Было заметно, что всерьез Уорнера интересует только Казан, с которым он хотел работать, невзирая на то, что тот придерживался левых взглядов. Выступая, однако, вскоре в качестве свидетеля в Комиссии по расследованию антиамериканской деятельности, он не моргнув глазом заявил, что всегда «не раздумывая отказывал всем, кто имел хоть какое-то отношение к красным». (Четверть века спустя это помогло мне понять жестокость остракизма китайской «культурной революции».)
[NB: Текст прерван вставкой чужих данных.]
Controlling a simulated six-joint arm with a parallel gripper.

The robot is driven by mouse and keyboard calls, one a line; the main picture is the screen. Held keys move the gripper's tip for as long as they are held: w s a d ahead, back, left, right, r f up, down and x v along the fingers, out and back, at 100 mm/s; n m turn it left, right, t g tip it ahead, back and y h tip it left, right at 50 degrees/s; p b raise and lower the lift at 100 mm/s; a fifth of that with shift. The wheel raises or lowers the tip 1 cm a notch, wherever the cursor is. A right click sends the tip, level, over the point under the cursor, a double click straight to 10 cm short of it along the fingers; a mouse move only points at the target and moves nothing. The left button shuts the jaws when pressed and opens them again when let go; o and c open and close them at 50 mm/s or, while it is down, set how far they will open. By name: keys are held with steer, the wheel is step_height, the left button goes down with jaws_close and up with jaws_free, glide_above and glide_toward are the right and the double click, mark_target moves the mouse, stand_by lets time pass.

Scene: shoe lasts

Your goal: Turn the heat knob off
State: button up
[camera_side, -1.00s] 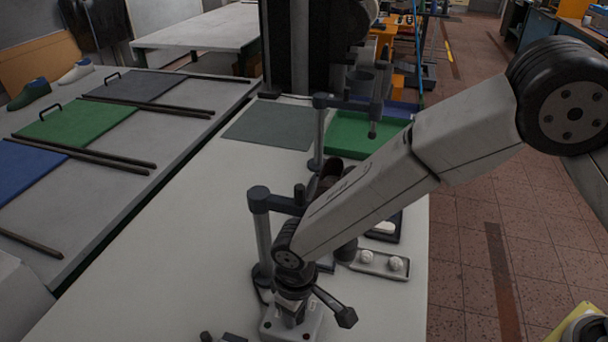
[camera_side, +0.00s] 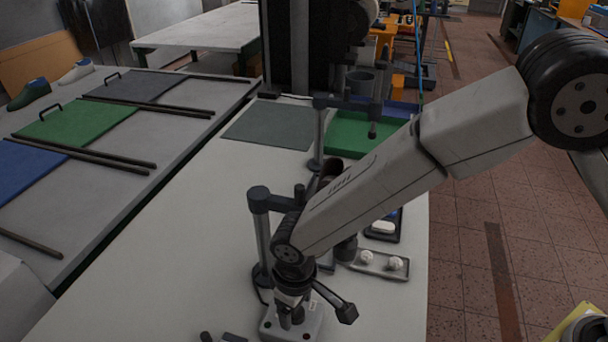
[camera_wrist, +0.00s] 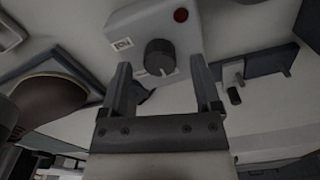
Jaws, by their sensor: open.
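The heat knob (camera_wrist: 160,57) is a dark round dial with a pale pointer mark. It sits on a light grey control box (camera_wrist: 187,42) that has a red light and a small label. In the side view the box (camera_side: 310,323) stands on the white table, and my gripper (camera_side: 292,312) hangs over it, hiding most of the knob. In the wrist view my gripper (camera_wrist: 163,80) is open, its two fingers apart, with the knob showing between and just beyond the fingertips. I cannot tell whether a finger touches it.
A post stand (camera_side: 263,235) rises close behind my gripper. A tray with white round pieces (camera_side: 370,271) lies to the right. A grey mat (camera_side: 270,125) and a green tray (camera_side: 350,138) lie farther back. The table's left part is clear.

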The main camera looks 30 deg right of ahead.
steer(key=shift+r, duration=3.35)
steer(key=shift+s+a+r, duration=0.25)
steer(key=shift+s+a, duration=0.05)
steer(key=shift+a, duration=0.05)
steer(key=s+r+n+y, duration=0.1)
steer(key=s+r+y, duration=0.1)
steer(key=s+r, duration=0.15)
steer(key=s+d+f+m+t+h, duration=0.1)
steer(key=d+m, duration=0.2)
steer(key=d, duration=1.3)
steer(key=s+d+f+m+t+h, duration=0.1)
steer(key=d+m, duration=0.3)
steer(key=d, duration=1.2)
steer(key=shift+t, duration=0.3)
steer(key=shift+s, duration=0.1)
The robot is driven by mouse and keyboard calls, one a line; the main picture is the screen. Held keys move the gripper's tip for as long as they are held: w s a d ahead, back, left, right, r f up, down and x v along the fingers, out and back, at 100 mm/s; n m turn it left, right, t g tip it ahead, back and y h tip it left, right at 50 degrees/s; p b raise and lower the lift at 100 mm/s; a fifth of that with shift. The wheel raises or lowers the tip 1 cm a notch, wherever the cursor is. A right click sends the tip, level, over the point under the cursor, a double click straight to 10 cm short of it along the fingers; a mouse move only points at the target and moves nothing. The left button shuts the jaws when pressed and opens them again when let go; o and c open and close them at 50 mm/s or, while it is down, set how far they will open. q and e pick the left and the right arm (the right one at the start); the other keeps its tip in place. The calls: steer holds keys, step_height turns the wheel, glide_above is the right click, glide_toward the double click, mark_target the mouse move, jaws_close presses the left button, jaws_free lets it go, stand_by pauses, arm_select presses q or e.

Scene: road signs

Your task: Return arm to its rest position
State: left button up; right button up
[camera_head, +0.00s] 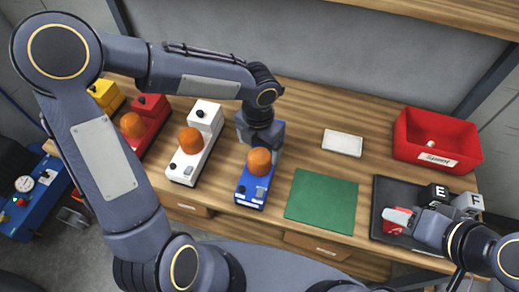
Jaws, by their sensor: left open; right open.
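My left arm reaches in from the left over the bench. My left gripper (258,137) points down over the back of the blue unit (250,193), behind its orange dome (259,161). Its fingertips are mostly hidden, and I cannot tell whether they touch the unit. My right gripper (405,217) comes in from the lower right, low over the black tray (391,188). It is open. A small red piece (392,228) shows at its fingers; I cannot tell whether it is touched. Cubes marked E (437,192) and F (469,203) are beside this gripper.
A white unit (204,150), a red unit (150,112) and a yellow unit (106,95) stand left of the blue one. A green mat (321,201) and a white plate (342,143) lie mid-bench. A red bin (435,138) stands at the back right.

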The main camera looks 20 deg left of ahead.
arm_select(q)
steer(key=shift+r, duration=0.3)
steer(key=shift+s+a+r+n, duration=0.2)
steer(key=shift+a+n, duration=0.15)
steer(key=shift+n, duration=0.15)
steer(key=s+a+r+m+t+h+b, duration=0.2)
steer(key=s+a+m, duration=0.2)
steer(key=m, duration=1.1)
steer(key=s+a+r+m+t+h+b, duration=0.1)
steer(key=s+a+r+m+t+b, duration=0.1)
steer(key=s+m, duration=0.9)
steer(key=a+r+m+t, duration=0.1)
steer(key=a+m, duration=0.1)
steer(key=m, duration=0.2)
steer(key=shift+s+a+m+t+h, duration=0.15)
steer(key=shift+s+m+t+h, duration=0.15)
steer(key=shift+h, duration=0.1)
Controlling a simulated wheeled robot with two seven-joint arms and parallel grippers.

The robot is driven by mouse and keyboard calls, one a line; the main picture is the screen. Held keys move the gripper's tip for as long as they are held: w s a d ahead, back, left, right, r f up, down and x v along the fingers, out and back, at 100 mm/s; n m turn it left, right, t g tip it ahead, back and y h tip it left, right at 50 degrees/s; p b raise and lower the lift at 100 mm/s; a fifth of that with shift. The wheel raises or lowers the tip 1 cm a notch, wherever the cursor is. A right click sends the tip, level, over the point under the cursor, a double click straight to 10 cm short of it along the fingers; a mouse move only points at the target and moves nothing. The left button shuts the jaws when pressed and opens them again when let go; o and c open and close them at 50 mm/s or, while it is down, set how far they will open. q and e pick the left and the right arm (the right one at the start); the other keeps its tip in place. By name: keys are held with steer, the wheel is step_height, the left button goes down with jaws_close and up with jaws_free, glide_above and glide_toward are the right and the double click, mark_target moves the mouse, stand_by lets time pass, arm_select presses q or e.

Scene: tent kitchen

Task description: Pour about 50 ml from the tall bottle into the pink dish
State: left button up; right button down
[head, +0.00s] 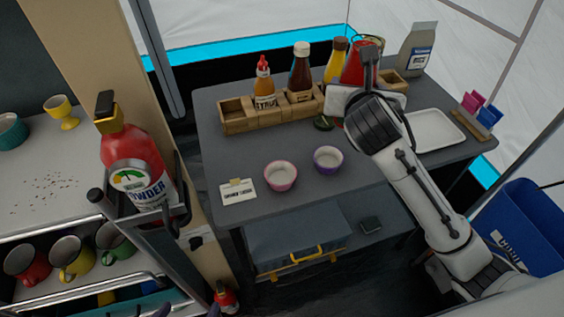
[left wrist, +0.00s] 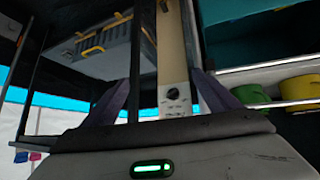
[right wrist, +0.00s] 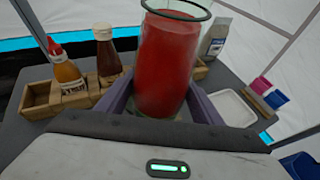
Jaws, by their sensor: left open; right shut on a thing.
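The tall red bottle (right wrist: 167,65) stands roughly upright with a clear open rim. It also shows at the back of the table in the head view (head: 355,62). The pink dish (head: 280,176) sits on the table's front half, left of a purple dish (head: 328,159), in the head view. My left gripper (left wrist: 160,95) is open and empty, away from the table, facing a wooden post. In the head view it barely shows at the bottom edge.
A wooden rack (head: 240,122) holds a syrup bottle (head: 264,85), a brown bottle (head: 301,75) and a yellow bottle (head: 337,62). A white tray (head: 433,130) lies to the right. A label card (head: 238,191) lies left of the pink dish. A fire extinguisher (head: 135,160) stands at the left.

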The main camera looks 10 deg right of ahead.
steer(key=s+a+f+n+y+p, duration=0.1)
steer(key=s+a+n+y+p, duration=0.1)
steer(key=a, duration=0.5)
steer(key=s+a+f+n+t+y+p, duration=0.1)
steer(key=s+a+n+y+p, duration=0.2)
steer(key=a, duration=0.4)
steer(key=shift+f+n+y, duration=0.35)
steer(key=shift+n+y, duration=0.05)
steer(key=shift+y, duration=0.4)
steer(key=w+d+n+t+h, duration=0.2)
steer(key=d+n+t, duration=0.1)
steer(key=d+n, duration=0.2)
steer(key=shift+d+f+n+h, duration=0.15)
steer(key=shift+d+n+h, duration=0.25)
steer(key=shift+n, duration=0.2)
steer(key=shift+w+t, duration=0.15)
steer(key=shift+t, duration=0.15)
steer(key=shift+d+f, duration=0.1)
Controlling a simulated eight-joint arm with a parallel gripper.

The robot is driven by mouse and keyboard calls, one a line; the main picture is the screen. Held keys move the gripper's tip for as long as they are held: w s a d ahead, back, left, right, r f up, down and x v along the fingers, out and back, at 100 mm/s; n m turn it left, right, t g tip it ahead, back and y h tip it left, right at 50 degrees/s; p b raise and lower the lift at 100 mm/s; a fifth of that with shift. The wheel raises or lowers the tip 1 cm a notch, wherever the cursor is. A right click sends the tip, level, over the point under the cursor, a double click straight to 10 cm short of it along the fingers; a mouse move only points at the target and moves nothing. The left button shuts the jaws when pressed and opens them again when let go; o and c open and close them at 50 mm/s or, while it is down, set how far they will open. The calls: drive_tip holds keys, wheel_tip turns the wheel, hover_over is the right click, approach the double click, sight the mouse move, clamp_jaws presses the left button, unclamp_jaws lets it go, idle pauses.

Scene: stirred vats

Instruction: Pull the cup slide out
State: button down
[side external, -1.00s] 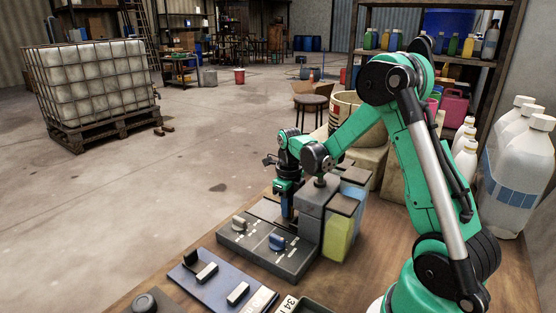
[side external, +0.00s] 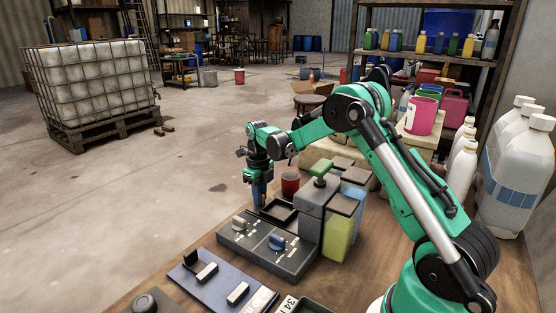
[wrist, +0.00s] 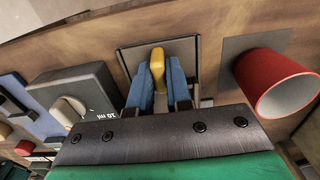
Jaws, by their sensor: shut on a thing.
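My gripper (side external: 259,203) points down at the left of the dark square tray-like slide (side external: 278,211), beside the grey vat unit. In the wrist view my gripper's blue fingers (wrist: 157,76) are shut on a yellow handle (wrist: 157,60), one finger on each side. The handle stands in front of a dark-edged grey plate (wrist: 185,55), and the fingers hide part of it. A red cup (side external: 290,183) stands upright behind the slide, apart from my gripper. The cup (wrist: 275,80) also shows at the right in the wrist view, on a grey patch.
A grey control box with knobs (side external: 265,250) lies in front of the slide. Grey, blue and yellow containers (side external: 340,230) stand to the right, with a green handle (side external: 321,169) on top. A blue panel (side external: 215,280) lies nearer the front.

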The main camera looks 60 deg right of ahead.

Разговоры на вечеринках исчерпывались двумя темами — сексом и работой. Спустя годы я по зрелом размышлении сравнил это с челночной суетой при дворе Людовика XIV, когда люди изо всех сил стремятся предугадать траекторию изменения власти. В Версале, однако, нередко правили женщины, тогда как в Голливуде они имели возможность едва прикоснуться к власти, с тем чтобы в старости тешить себя воспоминаниями. Еще сохранившаяся во мне наивность вызвала немало насмешек со стороны актеров, мужчин и женщин, которых до этого приходилось видеть лишь на экране, и режиссеров, чьи имена были у всех на слуху. Ожидая ответа от Гарри Коэна, я почувствовал, как втягиваюсь в эту круговерть и живу в ожидании вечеринок с их необычными гостями. Мне привычнее было сидеть в четырех стенах за машинкой — здешняя жизнь казалась нереальной, но захватывающей, и разговоры были не такие уж плоские. Политическая ситуация в стране непосредственно влияла на выбор сценариев, и к тому, что проглядывало за газетными заголовками, существовал живой, неподдельный интерес. Здесь, как нигде, нуждались во внутреннем допинге. Я никогда раньше не видел, чтобы секс так привычно рассматривался как награда за успех: извечное право власть имущих выбирать себе женщину по вкусу, которым не пренебрегал никто из мужчин от Даррила Занука до Мао Цзэдуна, было возведено здесь в ранг непреложной необходимости, что, однако, не лишало ситуацию провоцирующей пикантности.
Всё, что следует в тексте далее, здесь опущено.